Some committee members thought the changes unnecessary, even silly. But after battles in both the House and the Senate, Title IX was included in the education bill that President Nixon signed in 1972.

Interpreting the law fell to the Health, Education, and Welfare Department, headed by Secretary Caspar Weinberger. HEW moved slowly to implement the law, in part because it had never before dealt with a sex-discrimination law.

As Weinberger was wrestling with whether the new law would apply to gym classes and competitive sports, one event would help transform the way men and women looked at girls athletics.

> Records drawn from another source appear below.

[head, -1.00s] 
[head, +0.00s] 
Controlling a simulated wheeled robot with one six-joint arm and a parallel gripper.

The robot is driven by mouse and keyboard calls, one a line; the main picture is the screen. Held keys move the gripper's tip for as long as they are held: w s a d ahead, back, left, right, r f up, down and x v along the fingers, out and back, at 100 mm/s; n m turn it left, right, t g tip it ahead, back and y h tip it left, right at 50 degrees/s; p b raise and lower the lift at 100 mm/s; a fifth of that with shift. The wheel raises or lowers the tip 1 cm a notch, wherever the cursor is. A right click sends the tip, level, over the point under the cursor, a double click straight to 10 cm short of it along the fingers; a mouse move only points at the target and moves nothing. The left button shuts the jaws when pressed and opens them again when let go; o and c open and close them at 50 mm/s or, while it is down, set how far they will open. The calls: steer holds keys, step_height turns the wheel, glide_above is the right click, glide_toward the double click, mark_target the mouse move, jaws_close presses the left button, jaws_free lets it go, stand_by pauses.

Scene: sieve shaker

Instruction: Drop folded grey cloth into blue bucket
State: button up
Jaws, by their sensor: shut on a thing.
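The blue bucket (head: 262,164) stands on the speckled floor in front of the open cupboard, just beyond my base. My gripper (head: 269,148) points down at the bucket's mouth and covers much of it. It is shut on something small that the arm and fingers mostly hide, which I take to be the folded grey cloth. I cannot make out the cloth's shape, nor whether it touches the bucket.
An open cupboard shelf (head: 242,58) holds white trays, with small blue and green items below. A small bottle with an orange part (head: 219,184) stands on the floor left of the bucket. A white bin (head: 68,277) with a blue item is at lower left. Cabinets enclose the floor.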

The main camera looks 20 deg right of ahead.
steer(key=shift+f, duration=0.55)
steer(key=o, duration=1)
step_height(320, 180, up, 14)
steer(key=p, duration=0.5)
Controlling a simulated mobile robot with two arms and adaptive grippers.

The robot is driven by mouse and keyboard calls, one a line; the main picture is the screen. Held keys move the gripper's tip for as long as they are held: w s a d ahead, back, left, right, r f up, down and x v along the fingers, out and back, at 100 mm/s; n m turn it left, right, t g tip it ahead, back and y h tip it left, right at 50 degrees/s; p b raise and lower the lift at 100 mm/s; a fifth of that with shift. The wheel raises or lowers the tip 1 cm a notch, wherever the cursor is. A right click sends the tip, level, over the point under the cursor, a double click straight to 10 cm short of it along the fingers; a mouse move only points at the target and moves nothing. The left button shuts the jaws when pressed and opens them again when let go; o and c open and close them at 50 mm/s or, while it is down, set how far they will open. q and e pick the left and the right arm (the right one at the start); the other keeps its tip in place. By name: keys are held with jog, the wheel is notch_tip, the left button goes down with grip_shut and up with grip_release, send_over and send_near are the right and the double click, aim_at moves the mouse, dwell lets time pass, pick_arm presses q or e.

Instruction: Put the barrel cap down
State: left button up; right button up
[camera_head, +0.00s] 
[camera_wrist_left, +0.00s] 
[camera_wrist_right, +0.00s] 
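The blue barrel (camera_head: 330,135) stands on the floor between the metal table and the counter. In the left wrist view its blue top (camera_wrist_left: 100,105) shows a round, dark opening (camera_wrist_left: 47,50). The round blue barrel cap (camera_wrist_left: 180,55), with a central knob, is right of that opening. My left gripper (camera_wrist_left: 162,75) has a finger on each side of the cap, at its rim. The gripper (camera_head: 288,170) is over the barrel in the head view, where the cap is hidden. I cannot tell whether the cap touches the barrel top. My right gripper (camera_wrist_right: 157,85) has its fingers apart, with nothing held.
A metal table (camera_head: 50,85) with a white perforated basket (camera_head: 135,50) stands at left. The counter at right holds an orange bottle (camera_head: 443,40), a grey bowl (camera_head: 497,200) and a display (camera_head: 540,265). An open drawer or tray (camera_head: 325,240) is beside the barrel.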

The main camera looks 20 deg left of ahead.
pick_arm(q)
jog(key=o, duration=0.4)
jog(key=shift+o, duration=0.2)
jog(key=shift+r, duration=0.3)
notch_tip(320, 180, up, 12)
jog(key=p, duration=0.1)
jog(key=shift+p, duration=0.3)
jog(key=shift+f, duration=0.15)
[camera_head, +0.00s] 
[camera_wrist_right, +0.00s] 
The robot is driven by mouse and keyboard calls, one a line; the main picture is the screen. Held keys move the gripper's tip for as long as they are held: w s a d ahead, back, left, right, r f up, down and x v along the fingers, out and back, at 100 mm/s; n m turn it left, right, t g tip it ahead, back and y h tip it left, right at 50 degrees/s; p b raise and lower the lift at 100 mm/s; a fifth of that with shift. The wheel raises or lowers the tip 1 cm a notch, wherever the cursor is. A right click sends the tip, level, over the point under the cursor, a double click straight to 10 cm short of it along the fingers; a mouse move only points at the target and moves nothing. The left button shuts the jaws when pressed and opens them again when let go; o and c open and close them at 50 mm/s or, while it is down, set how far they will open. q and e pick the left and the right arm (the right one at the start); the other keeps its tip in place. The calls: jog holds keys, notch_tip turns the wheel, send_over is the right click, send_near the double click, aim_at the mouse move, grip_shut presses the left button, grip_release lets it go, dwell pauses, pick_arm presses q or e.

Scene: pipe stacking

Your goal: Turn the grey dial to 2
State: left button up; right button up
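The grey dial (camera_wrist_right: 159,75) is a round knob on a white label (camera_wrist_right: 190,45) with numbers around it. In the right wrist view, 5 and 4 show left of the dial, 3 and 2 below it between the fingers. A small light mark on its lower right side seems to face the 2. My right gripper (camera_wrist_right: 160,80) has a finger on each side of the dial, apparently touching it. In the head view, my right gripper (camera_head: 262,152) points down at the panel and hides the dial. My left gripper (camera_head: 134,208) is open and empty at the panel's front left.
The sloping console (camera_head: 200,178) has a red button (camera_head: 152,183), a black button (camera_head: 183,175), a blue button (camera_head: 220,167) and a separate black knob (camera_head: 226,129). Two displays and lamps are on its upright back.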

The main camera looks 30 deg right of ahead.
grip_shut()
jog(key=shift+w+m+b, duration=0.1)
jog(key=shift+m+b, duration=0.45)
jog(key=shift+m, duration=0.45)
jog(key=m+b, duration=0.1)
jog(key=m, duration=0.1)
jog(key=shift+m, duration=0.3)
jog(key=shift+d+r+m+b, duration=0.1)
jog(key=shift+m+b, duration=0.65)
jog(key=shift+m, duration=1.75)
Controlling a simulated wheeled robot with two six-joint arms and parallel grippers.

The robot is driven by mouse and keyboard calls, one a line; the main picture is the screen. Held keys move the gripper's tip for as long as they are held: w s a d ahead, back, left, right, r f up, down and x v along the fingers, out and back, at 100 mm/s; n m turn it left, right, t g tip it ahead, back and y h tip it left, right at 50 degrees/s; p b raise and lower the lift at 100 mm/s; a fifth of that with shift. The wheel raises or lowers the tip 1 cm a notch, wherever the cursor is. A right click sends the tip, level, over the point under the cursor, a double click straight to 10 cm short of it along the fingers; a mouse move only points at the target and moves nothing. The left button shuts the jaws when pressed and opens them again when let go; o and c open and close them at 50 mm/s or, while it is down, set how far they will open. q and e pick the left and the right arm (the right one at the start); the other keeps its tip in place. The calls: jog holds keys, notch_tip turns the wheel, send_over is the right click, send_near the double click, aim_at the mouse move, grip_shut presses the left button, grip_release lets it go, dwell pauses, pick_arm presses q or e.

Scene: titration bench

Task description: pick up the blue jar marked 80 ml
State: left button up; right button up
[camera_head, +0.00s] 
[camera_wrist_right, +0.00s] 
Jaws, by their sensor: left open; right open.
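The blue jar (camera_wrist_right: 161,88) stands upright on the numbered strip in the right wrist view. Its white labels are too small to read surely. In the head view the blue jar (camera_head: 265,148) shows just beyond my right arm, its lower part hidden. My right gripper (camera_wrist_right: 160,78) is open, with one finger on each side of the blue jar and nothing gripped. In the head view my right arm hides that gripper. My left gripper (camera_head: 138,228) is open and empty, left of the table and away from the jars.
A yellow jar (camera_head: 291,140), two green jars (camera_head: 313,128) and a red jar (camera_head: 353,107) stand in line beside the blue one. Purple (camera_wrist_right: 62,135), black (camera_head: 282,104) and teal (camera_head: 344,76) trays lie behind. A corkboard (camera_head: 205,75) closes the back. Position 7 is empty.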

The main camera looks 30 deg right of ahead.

Billie Jean King was one of the best tennis players of the day and her forceful battles to win respect for women’s tennis caught the attention of Bobby Riggs, a longtime tennis pro and publicity seeker who had won Wimbledon and the US Open years before. A self-described male chauvinist pig,” Riggs was a blunt critic of feminism in general and women in sports in particular. The 55-year-old Riggs challenged 29-year-old King to a match. In a way, the September 1973 match was a giant publicity stunt. But to many people, much more was on the line: If King won, women might finally earn credibility as athletes. In the end, King didn’t just beat Riggs, she thrashed him, winning three straight sets, 6-4, 6-3,
6-3.

In the midst of the excitement, Washington regulators were wrestling with implementing this new Title IX. The crucial call as to whether the law applied to sports teams ultimately fell to Secretary Weinberger, a political conservative who had long opposed big government and heavy-handed meddling in people’s business.

As Weinberger listened to arguments on both sides, he found the disparities glaring and unacceptable. It wasn’t right that schools provided facilities, coaches, uniforms, and locker rooms for boys and men but if girls and women wanted teams, they were expected to raise the money themselves. An estimated 50,000 men went to college on athletic scholarships, compared with perhaps 500 women. He concluded that sports teams were school activities covered under Title IX. If boys got to play, then girls should get to play, too. That single decision would change the course of the new law — and of American sports.

Title IX would face more challenges, from the NCAA, the Reagan administration, and others. But a real breakthrough came in Atlanta in 1996.

The female athletes of the mid-1990s were a different breed than those who competed before them. Most were born in the early 1970s and grew up with access to leagues and teams that their mothers only dreamed about. Dubbed Title IX babies,” many of the team sports players had attended college on athletic scholarships, or at least had gotten to play on college teams. And in this Olympic year, the US, the host country, was committed to their success. The US Olympic Committee supported women’s sports financially like never before.

All the women’s teams promised to be competitive but NBC television figured viewers wanted to see the glamour sports, like men’s basketball, women’s gymnastics, swimming, diving, and track during primetime. Women’s soccer and basketball would be shown in the off-hours or late at night. Women’s softball wasn’t on the schedule at all.

Even without the cameras, the women brought fans in record numbers. US women’s basketball, softball, and soccer filled stadiums as they each captured the gold medal. Their heart-pounding success refocused attention on the incredible gains women had made in sports.

Once the doors to opportunity were opened, women surged through them. In the early 1980s, the number of women getting undergraduate degrees passed the number of men and kept going. Ironically, the rush of women into colleges and universities has made it challenging for schools to provide equal opportunities on the playing field. Some complain that they have had to cut some men’s programs in order to afford new sports for women. This prompted the Bush administration to assess the impact of Title IX rules on athletics and to allow only a web-based survey to show whether women’s interests were being met.

By its 30th anniversary, Title IX had become so much a part of the landscape that many students took it for granted. When asked about her reaction to President Bush’s proposed change to Title IX, tennis star Jennifer Capriati replied, “I have no idea what Title IX is. Sorry.”